§ **Description of the task**
Copy each line in which the string "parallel" occurs.

(Saved data entries)
-- BEGIN --

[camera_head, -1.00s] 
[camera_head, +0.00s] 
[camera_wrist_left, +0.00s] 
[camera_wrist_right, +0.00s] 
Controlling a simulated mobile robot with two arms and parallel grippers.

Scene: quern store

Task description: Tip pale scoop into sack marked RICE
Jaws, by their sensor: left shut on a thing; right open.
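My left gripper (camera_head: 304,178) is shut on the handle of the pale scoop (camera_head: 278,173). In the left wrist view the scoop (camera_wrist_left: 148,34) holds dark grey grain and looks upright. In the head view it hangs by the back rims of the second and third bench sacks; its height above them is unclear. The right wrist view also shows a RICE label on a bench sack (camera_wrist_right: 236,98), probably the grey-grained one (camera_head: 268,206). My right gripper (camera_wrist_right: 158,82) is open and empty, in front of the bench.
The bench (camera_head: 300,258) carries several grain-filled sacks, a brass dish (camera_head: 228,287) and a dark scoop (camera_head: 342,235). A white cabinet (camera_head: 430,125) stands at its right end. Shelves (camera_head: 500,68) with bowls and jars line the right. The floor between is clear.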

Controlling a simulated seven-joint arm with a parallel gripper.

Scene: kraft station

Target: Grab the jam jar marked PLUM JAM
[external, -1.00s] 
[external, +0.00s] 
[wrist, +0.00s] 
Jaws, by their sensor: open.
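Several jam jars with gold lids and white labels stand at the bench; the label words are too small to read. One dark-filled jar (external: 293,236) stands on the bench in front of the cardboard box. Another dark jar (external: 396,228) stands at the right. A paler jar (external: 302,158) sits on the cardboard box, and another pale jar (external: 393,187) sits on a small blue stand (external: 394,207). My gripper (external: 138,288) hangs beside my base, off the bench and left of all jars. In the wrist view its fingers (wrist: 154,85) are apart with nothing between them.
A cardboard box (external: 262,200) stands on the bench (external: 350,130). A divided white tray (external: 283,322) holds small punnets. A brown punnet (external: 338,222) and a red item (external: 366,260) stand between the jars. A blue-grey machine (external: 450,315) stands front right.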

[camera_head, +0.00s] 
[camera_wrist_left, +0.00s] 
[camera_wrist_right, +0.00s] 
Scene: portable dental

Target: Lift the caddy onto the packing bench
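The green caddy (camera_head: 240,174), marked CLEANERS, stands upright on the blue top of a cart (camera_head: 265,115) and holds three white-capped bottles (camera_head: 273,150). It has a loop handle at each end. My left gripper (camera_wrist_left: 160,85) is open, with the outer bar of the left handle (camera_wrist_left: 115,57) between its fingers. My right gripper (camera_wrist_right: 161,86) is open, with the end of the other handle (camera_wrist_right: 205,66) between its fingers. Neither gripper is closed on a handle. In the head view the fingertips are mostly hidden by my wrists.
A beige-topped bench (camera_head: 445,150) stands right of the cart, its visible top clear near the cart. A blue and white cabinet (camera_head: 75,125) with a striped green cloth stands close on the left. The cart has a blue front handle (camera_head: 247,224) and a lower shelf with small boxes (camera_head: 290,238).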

-- END --

§ **Exercise solution**
Controlling a simulated mobile robot with two arms and parallel grippers.
Controlling a simulated seven-joint arm with a parallel gripper.

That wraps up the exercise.